Il matrimonio omosessuale, rivendicato da tutte le grandi organizzazioni internazionali e da quasi tutti i governi occidentali, contraddice frontalmente non solo la fede della Chiesa, ma la stessa legge naturale e divina che è iscritta nel cuore di ogni uomo. Le grandi mobilitazioni di massa, avvenute soprattutto in Francia con le Manif pour tous, cos’altro sono se non la reazione della coscienza di un popolo ad una legislazione iniqua e contro-natura? Ma le lobby immoraliste non si accontentano di questo. Ciò che a loro preme non è l’affermazione dei presunti diritti omosessuali, quanto la negazione dei diritti umani dei cristiani. Christianos esse non licet: il grido blasfemo che fu di Nerone e di Voltaire, riecheggia oggi nel mondo, mentre Jorge Mario Bergoglio è eletto dalle riviste mondane uomo dell’anno.
Gli avvenimenti si susseguono sempre più rapidamente. La sentenza latina motus in fine velocior è comunemente usata per indicare lo scorrere più veloce del tempo al termine di un periodo storico.
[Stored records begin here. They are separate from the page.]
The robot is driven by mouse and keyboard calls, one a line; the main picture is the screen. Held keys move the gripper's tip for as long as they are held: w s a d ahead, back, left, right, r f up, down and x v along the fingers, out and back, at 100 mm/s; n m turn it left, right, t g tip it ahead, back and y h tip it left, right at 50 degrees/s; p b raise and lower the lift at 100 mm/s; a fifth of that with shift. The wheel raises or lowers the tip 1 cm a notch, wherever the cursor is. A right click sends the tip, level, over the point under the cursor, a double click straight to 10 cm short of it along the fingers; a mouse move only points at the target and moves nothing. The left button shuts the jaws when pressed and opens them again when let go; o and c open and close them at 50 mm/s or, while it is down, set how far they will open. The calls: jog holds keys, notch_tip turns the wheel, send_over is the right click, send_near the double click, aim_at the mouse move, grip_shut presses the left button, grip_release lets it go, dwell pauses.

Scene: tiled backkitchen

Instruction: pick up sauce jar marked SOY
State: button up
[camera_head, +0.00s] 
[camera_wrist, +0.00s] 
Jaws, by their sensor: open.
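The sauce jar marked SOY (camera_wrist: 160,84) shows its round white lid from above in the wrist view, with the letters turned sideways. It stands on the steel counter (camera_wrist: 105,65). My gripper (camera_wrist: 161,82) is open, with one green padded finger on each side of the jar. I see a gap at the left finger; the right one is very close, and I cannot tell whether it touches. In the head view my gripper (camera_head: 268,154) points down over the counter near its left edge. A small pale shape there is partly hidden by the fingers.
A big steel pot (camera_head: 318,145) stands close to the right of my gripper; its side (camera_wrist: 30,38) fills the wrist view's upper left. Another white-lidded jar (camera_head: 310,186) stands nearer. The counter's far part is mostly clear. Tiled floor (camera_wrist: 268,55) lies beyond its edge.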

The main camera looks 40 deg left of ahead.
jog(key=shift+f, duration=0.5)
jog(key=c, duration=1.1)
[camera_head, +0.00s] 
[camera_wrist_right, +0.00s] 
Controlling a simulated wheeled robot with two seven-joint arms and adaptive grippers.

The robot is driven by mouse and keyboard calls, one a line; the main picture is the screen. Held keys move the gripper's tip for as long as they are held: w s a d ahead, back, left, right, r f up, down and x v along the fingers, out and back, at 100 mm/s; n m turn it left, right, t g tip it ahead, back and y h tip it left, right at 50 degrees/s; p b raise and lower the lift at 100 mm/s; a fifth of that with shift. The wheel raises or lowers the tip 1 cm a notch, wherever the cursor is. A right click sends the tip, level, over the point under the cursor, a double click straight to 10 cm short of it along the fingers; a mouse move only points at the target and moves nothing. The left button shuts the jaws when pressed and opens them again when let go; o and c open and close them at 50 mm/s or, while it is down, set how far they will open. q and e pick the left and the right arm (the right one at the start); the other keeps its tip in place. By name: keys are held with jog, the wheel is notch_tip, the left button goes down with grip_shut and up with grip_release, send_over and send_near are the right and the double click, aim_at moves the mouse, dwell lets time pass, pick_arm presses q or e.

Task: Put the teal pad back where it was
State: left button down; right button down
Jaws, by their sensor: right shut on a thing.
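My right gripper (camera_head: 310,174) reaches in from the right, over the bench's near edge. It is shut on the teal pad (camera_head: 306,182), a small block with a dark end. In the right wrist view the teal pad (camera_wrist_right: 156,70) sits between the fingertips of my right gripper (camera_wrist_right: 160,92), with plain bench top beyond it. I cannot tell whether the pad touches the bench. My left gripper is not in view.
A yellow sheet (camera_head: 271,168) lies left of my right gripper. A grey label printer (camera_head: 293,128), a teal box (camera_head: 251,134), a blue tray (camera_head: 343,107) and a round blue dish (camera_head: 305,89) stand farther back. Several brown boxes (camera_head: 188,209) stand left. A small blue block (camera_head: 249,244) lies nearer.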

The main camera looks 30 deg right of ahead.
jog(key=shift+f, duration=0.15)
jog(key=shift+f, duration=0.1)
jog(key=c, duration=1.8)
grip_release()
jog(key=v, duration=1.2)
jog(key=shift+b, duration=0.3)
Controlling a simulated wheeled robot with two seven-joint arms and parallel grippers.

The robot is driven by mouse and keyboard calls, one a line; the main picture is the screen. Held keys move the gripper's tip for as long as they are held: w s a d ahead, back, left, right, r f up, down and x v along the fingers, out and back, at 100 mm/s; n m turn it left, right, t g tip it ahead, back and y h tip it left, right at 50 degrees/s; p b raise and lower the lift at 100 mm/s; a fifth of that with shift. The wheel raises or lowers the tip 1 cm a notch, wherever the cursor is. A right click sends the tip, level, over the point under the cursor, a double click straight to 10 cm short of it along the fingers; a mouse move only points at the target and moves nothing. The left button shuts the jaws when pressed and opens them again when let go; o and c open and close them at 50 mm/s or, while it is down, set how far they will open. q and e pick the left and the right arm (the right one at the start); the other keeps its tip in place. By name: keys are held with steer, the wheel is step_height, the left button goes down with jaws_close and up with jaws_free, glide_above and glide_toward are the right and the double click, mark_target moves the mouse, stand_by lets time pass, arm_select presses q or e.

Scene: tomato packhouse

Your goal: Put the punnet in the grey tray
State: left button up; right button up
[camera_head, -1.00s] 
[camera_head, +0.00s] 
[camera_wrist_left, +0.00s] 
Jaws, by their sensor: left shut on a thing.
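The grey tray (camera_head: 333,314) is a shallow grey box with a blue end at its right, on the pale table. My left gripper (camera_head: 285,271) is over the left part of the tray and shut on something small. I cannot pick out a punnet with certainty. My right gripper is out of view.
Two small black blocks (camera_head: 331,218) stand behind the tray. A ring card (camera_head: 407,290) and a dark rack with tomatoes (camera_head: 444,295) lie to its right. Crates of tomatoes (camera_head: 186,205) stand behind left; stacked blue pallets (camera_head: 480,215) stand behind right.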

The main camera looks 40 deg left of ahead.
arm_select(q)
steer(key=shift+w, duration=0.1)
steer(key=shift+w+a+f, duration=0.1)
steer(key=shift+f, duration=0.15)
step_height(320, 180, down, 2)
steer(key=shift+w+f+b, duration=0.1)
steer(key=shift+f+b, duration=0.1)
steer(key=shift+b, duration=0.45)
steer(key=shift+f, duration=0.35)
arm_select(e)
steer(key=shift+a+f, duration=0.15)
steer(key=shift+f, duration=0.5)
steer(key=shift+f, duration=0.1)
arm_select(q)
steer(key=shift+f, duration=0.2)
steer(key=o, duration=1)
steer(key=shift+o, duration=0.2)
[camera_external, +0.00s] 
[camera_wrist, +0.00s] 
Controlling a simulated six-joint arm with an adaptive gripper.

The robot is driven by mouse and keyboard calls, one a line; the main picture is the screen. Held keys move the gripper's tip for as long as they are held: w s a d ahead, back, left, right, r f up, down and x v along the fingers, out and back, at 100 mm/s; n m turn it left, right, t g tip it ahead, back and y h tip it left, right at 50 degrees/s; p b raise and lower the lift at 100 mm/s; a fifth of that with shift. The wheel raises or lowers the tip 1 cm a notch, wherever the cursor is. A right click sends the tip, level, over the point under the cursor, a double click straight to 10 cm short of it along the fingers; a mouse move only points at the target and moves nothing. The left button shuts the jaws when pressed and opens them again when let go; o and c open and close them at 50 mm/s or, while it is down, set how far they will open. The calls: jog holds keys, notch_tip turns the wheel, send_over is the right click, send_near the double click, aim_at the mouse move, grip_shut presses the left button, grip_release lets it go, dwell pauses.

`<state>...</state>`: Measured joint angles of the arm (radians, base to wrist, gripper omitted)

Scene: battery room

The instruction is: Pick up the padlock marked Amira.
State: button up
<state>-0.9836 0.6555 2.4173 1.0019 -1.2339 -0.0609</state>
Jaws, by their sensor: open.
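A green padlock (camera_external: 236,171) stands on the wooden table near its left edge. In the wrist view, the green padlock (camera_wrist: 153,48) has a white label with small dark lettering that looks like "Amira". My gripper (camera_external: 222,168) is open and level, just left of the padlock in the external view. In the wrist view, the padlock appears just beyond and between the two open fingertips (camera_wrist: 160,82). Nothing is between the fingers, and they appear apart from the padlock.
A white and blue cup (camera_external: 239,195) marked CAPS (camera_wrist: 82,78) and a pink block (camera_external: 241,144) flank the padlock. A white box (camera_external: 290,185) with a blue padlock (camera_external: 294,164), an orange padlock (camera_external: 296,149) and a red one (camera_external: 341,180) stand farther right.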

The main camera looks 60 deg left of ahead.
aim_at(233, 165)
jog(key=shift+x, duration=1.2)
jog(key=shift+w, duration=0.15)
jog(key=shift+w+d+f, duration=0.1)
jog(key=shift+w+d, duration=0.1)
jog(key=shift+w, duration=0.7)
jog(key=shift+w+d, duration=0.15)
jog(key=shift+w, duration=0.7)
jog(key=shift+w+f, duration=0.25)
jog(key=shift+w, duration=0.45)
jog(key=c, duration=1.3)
La moltiplicazione degli eventi abbrevia infatti il corso del tempo, che in sé non esiste al di fuori delle cose che fluiscono. Il tempo, dice Aristotele è la misura del movimento (Fisica, IV, 219 b). Più precisamente lo definiamo come la durata delle cose mutevoli. Dio è eterno proprio perché è immutabile: ogni movimento ha in lui la sua causa, ma nulla in Lui muta. Più ci si allontana da Dio, più cresce il caos, prodotto dal mutamento.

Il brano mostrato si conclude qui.